Starting at the line that has "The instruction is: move" and stopping after the line that has "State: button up", reproduce the listing below exactly; omit everything else.

> [RECORDED DATA]
╭──
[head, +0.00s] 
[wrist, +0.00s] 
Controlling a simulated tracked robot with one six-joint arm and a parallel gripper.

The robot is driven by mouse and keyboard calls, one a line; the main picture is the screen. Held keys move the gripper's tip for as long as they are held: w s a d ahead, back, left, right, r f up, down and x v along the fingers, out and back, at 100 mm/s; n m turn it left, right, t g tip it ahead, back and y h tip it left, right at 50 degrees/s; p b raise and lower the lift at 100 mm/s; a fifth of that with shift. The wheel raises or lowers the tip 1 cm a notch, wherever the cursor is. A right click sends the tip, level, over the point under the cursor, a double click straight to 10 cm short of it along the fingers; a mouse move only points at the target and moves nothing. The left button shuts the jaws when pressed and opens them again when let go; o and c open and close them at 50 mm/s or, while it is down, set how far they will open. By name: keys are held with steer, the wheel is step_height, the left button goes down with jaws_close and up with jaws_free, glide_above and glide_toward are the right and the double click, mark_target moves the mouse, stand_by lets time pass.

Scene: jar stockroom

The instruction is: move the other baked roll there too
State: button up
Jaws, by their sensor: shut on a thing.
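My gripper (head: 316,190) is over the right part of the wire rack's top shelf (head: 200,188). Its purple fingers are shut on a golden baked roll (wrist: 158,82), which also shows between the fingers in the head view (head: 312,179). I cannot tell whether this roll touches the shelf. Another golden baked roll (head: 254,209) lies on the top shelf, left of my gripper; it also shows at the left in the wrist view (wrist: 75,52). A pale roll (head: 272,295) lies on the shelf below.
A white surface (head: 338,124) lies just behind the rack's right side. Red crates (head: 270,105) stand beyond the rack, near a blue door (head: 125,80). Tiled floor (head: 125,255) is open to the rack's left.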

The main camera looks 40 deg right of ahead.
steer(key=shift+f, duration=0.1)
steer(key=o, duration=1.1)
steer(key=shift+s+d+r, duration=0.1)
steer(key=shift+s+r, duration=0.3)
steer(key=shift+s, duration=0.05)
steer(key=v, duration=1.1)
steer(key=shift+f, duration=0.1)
╰──
> [SOLUTION FOR THIS EXERCISE]
The instruction is: move the other baked roll there too
State: button up

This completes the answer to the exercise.